Our bamboo arrives at our factory in the form of unbleached pulp, so if we want to be thorough (and we do) we need to consider how it’s grown, harvested, and pulped, before we even think about transport.
The production and pulping of our bamboo is carried out by FSC-certified forestry projects, so we are confident they are meeting the best internationally recognised standards of sustainable agriculture. Sadly there are as yet no agreed upon numbers for the CO2e emissions that bamboo generates specifically, and these forestry projects have not yet put the numbers together, so we have had to use a generic stand-in, in the form of the factor for “soft wood paper pulp.”
We talked through some of the issues with factors in our post last week. We’re not delighted to have to use these generic calculations rather than our own figures, but we are determined to be transparent when we do. The true number for bamboo paper pulp should be lower than the factor we have used, because bamboo does not need nearly as much energy to maintain and harvest as traditional timber sources. But these are the numbers we have for now, so they are the numbers we are using.
After growing, harvesting, and pulping comes transport. For all the curious cats who ask us about the carbon cost of shipping bamboo, this is where we find that number!

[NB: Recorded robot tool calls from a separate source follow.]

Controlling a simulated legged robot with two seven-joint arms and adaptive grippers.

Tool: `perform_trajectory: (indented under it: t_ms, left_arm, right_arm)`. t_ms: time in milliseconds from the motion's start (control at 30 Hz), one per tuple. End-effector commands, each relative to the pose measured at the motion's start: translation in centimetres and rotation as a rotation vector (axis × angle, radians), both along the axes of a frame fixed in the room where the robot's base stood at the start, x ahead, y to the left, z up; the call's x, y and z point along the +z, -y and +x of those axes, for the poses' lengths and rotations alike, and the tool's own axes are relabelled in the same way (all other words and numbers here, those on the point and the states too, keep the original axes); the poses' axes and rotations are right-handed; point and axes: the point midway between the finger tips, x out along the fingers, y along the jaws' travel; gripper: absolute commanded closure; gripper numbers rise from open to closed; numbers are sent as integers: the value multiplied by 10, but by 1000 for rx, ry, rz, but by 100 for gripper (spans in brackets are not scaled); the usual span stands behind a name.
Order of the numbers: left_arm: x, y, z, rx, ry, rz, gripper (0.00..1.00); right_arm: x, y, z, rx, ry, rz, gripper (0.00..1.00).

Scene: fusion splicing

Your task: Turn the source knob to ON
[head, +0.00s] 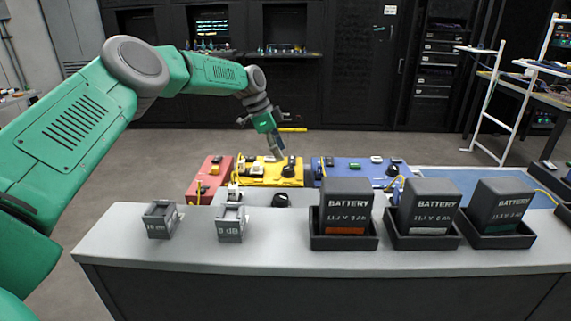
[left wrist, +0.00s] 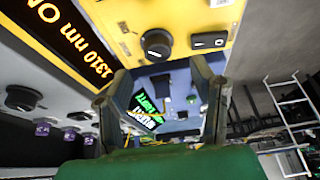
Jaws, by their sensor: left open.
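The yellow box (head: 262,181) stands behind the grey counter and bears a round black knob (head: 289,168) near its right end. In the left wrist view the knob (left wrist: 157,44) shows beyond the fingers at the top, beside a black rocker switch (left wrist: 209,40). An amber display (left wrist: 75,38) there reads "1310 nm" with further letters cut off. My left gripper (head: 277,152) reaches down over the yellow box, just left of the knob. Its two fingers (left wrist: 165,92) are apart with nothing between them, and the knob is not between them. The knob's marking is too small to read.
A red box (head: 207,180) is left of the yellow one and a blue box (head: 357,174) right of it. A grey unit with a black knob (head: 281,200) sits in front. Batteries (head: 346,205) in black trays and small grey holders (head: 230,223) stand on the counter (head: 150,262).

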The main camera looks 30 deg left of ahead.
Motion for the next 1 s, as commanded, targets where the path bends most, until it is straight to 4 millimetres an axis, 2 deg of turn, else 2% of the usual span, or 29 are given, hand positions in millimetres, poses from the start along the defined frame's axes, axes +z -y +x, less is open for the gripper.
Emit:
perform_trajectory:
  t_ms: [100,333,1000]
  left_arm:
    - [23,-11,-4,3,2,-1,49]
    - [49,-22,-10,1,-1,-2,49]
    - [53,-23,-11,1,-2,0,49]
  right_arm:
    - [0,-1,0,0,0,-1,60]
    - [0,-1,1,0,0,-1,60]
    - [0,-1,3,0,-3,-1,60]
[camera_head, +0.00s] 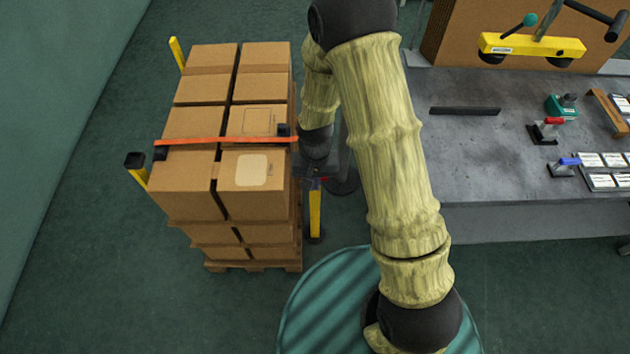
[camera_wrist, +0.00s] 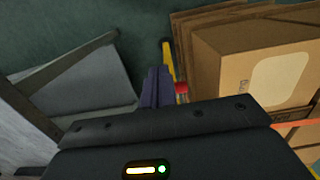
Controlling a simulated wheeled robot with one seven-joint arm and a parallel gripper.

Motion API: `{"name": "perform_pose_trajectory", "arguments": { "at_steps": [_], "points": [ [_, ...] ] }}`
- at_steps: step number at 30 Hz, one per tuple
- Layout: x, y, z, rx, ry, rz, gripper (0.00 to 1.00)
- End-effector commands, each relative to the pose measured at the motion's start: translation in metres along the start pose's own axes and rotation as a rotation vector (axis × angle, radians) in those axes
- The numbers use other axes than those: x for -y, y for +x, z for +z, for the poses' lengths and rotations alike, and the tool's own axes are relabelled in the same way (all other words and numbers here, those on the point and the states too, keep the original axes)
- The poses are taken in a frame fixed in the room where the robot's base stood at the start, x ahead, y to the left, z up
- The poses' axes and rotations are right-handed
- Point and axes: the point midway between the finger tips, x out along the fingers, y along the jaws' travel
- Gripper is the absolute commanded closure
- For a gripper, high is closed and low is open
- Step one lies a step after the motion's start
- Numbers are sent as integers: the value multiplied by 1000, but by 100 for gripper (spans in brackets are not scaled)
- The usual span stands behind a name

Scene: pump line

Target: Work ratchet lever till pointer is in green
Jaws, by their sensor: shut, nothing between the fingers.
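An orange strap (camera_head: 225,141) runs across the stacked cartons (camera_head: 255,185) to their right side; a bit of it shows in the wrist view (camera_wrist: 290,125). A small red part (camera_wrist: 181,88), perhaps the ratchet lever's grip, sits just right of my gripper's fingers (camera_wrist: 156,86) in the wrist view. I cannot tell whether they touch. In the head view my gripper (camera_head: 317,180) is beside the cartons' right side, shut and empty, with its fingers largely hidden. The ratchet body, pointer and green zone cannot be made out; my arm and gripper cover part of that area.
A yellow post (camera_head: 315,212) stands close below my gripper; more yellow posts (camera_head: 138,170) stand at the pallet's left. A grey bench (camera_head: 480,150) with clamps, labels and a yellow lifting bar (camera_head: 530,46) lies to the right. Floor is free in front of the pallet.

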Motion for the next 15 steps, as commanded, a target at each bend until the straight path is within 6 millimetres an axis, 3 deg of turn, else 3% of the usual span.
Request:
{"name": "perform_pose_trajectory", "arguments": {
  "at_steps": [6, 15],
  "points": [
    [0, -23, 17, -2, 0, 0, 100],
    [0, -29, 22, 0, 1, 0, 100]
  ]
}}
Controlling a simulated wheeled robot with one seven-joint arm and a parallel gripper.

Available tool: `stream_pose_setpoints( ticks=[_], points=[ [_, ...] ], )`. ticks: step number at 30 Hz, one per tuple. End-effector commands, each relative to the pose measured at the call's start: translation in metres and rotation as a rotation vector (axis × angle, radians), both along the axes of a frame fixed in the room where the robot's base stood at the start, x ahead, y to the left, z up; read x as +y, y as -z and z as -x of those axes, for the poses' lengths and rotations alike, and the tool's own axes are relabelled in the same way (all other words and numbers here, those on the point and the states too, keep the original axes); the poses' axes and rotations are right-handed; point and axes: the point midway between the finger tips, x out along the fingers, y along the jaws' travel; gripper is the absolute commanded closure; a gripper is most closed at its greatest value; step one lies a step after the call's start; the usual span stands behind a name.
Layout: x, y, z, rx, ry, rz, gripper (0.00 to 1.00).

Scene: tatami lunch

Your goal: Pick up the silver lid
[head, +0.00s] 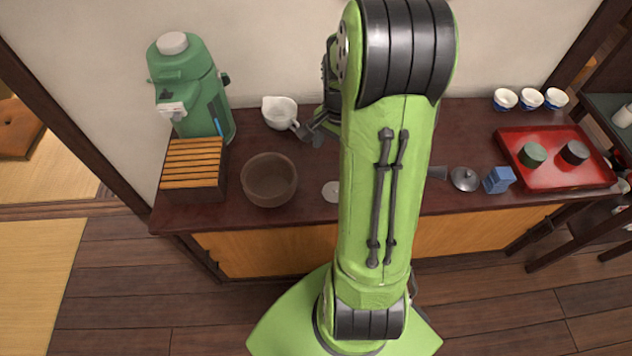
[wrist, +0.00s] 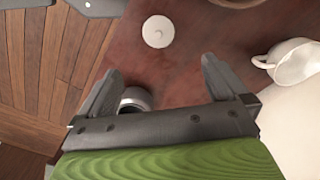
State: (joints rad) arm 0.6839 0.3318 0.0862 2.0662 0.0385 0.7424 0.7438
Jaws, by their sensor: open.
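The silver lid (head: 465,178), a round grey metal lid with a small knob, lies on the dark red-brown counter (head: 445,120), right of my arm in the head view. I do not see it in the wrist view. My gripper (wrist: 160,68) is open and empty, its fingers spread above the counter. It shows partly in the head view (head: 310,132), left of the arm and well apart from the silver lid. A pale round lid with a knob (wrist: 158,31) lies beyond the fingertips; it also shows in the head view (head: 331,191).
A white spouted pot (head: 280,112), a brown bowl (head: 269,180) and a green dispenser (head: 185,85) stand left. A grey round vessel (wrist: 135,100) is near the left finger. A blue box (head: 498,180) stands beside the silver lid; a red tray (head: 555,180) lies farther right.

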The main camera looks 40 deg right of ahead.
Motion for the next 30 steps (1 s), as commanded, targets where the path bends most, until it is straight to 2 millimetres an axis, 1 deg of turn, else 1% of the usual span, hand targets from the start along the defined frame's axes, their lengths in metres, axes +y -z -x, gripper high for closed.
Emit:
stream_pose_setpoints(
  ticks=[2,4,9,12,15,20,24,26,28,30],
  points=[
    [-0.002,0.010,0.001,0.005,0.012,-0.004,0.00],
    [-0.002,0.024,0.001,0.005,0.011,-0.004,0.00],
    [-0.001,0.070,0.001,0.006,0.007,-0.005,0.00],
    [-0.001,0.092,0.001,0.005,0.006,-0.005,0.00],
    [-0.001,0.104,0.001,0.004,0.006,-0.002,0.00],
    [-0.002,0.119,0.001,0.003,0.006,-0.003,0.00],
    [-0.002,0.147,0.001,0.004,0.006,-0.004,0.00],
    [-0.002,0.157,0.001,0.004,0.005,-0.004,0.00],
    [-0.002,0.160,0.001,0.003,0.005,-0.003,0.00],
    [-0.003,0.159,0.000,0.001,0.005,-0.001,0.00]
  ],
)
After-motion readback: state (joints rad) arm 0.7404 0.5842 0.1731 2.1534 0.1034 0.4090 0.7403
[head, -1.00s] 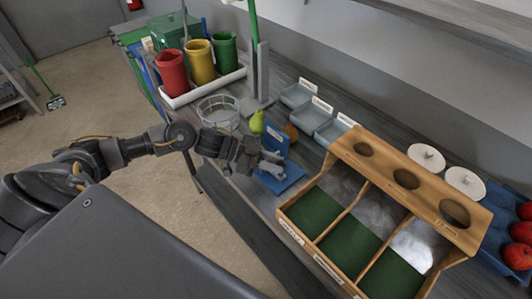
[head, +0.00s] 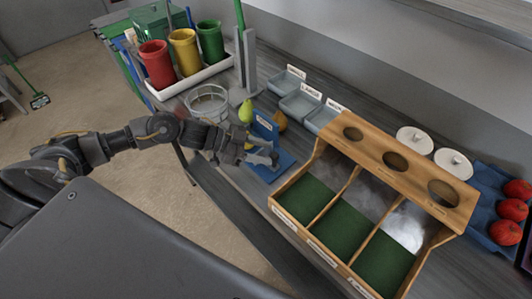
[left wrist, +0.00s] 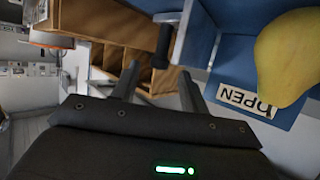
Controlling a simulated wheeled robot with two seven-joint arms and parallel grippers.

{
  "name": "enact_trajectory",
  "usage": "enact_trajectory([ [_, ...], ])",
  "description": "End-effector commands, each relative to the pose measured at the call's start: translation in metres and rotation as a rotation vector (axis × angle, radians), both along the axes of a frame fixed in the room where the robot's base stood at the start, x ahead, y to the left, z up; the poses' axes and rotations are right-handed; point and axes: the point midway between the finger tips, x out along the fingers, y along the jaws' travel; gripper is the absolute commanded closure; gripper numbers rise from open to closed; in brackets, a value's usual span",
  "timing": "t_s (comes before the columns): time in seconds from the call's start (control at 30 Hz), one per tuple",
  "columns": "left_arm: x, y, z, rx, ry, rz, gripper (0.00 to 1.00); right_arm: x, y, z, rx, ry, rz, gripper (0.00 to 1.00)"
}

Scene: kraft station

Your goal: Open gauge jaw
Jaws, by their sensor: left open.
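The blue gauge (head: 264,123) stands on its blue base plate (head: 285,165) on the counter, left of the wooden sorter. In the left wrist view its blue body (left wrist: 199,38) carries a white OPEN label (left wrist: 246,99), seen upside down. A pale grey part with a dark knob (left wrist: 162,45) sits beside the body. My left gripper (head: 268,156) is open and empty at the gauge, over the base plate. In the left wrist view its fingers (left wrist: 158,88) point toward the knob, which appears beyond and between them; contact cannot be told. My right gripper is out of view.
A yellow pear (left wrist: 288,58) is close to the label. A green pear (head: 246,111) and a brownish fruit (head: 280,121) are by the gauge. A wire basket (head: 207,103) stands left. The wooden sorter (head: 318,160) stands close on the right.

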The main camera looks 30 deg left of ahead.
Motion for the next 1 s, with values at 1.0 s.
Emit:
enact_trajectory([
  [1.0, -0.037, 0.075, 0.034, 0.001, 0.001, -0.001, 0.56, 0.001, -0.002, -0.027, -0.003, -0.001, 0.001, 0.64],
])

The distance from the forest to factory is travelled by road and sea. For every kilogram of bamboo toilet roll we produce, this journey generates 0.1 kg of CO2e, just under 23% percent of our total upstream emissions. It’s not nothing, but it’s kept relatively low by the fact that we use mostly sea freight along very established trade routes, and that, unlike the brands who manufacture in China, we are shipping raw pulp which takes up much less space than finished rolls.
Okay, so that’s the bamboo pulp at the factory. Now to fetch the material for our recycled rolls!
Cardboard and kraft paper come from recycling centres and kerbside collections in the area around our factory in Spain. As we mentioned last time, we will be reducing the climate cost of this transport over the next year by securing a regular supply of waste cardboard through local supermarkets. This will allow us to collect larger amounts of cardboard in a single load, meaning less journeys to get the material we need.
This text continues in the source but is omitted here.